In the wake of a tragedy that tore her life down to the foundations, Dr. Alison McAdams has lost her way. So when she’s summoned to Napa to care for her ailing father, she’s not sure she has anything to offer him—or anyone else.
What Ali finds in Northern California wine country is a gift—an opportunity to rest, and distance from her painful memories. Most unexpectedly, she finds people who aren’t afraid of her grief or desperate for her to hurry up and move on.
As Ali becomes part of her father’s community, makes new friends of her own, and hears the stories of a generation who survived the Second World War, she begins to find hope again. In a quest to discover the truth about another woman’s lost love, she sets off on a journey across oceans and deep into history. And in making sense of that long-ago tragedy, Ali is able to put together the broken pieces of her heart and make new choices that are right for her.
Kathryn- 3.5 Star
The story in It’s You revolves initially around Ali who is struggling to push through her grief and unanswered questions about her husband’s suicide. There’s nothing about his death that is explained to her or us and it was really difficult to read her thoughts. I can’t imagine such a tragedy not affecting you for the rest of your life and I was immediately drawn to her unease. It was poignant that she was trying to connect with her father, especially as her mother had also recently passed, and I was initially frustrated with her father’s lack of warmth. In his own way though, there was reason for his attempt at being distant. The gentle pushing away was trying to push Ali towards a life of living rather than a life of the past.

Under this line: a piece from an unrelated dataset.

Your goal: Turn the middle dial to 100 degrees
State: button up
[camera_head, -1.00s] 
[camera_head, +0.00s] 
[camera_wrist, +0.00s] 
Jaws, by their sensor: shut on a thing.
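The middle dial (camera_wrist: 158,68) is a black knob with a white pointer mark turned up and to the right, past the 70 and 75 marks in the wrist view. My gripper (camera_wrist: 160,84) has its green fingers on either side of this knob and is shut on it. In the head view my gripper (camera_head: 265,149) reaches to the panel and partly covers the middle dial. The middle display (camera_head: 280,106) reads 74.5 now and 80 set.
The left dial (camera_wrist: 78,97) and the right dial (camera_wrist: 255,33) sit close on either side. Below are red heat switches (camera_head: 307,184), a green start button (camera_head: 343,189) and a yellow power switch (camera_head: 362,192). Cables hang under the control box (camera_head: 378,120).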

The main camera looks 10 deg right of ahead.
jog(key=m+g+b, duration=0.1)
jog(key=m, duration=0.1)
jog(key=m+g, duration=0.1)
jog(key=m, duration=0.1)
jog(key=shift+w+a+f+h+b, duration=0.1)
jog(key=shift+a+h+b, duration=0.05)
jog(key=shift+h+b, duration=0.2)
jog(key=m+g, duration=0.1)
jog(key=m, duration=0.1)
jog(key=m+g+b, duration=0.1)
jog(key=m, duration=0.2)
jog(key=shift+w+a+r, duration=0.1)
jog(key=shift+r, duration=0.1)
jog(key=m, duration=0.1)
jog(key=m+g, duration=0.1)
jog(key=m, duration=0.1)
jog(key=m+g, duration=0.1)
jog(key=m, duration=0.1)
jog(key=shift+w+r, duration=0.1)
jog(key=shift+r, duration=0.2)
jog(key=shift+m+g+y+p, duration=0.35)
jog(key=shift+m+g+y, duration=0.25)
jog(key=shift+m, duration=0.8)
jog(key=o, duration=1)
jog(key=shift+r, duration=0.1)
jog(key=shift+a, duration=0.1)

I was initially surprised by Edie’s diary section because it was unexpected, intense and emotional. There was so much information and history packed into those little diary snippets of the woman’s life. I found the first connections between Edie and Ali a bit stilted and honestly left me a bit confused but I did come to realise that Edie was there to help Ali move into the present, to look at life worth living and to come out of her grief, slowly and with purpose.

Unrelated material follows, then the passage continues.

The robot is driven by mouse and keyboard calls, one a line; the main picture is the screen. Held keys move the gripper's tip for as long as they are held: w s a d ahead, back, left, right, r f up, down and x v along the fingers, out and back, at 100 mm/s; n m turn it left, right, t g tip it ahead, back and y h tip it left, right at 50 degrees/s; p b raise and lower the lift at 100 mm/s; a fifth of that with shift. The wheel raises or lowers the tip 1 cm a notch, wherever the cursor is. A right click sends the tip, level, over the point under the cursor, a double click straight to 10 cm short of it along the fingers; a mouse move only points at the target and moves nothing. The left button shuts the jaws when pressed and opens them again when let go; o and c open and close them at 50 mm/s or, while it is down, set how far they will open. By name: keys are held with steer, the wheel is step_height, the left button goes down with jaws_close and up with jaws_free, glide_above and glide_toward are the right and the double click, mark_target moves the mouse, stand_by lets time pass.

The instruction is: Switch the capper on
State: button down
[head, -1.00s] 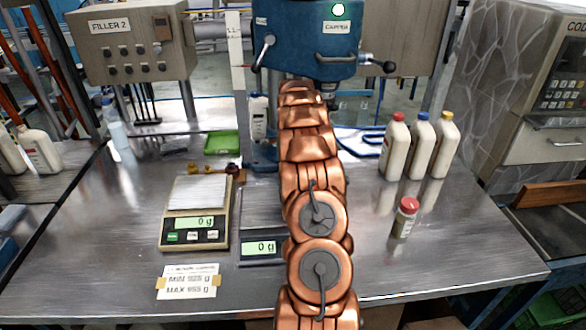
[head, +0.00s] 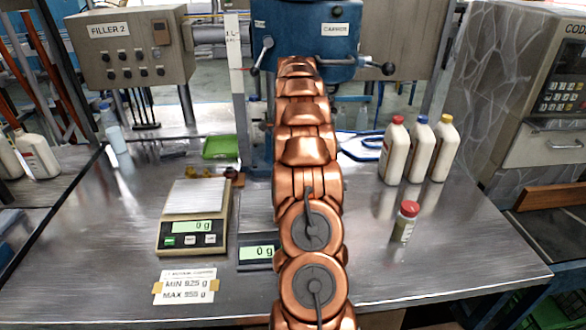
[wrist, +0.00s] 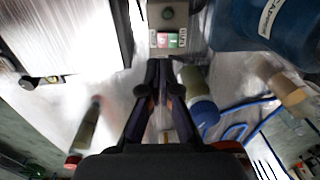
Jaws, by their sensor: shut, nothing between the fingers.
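The blue capper (head: 305,45) stands at the back centre in the head view, with a small dark round lamp (head: 337,11) on its front above the label. In the wrist view the capper (wrist: 265,25) fills the top right. A small control box (wrist: 167,22) there has a dark knob and a row of red, white and green buttons (wrist: 172,40). My gripper (wrist: 160,68) is shut and empty, its tips just below the buttons in the picture. Whether they touch the box I cannot tell. In the head view my arm hides the gripper and the control box.
Three capped white bottles (head: 420,152) stand at the right of the steel table (head: 350,270). A small red-capped bottle (head: 405,222) stands nearer. A scale (head: 193,215) and a green tray (head: 220,147) are left of my arm. The front right table is clear.

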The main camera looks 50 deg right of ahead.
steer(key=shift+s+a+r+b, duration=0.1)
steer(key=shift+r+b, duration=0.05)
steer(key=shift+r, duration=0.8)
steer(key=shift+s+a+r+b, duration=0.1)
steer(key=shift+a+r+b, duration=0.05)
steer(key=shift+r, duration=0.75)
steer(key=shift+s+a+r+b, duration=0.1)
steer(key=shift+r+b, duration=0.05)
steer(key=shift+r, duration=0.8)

One thing that struck me as odd during the reading of It’s You was Ali’s lack of friends. While we are aware that she has no girlfriends we are not given any reason why there was a lack of relationships for her to draw on. It is implied that due to the years of study to become a dentist she grew close to only her husband but it would have added more depth of Ali’s character for me if we had been given some more characters in the story for her to relate to. She seemed so alone and it didn’t quite work for me whereas I felt a big connection to Edie because of the relationships outlined in her segments.
I enjoyed this novel by Jane Porter and if I’d had a little more padding around Ali’s personality it would have been even more impactful.
Thank you to NAL/Berkley for our review copy. All opinions are our own.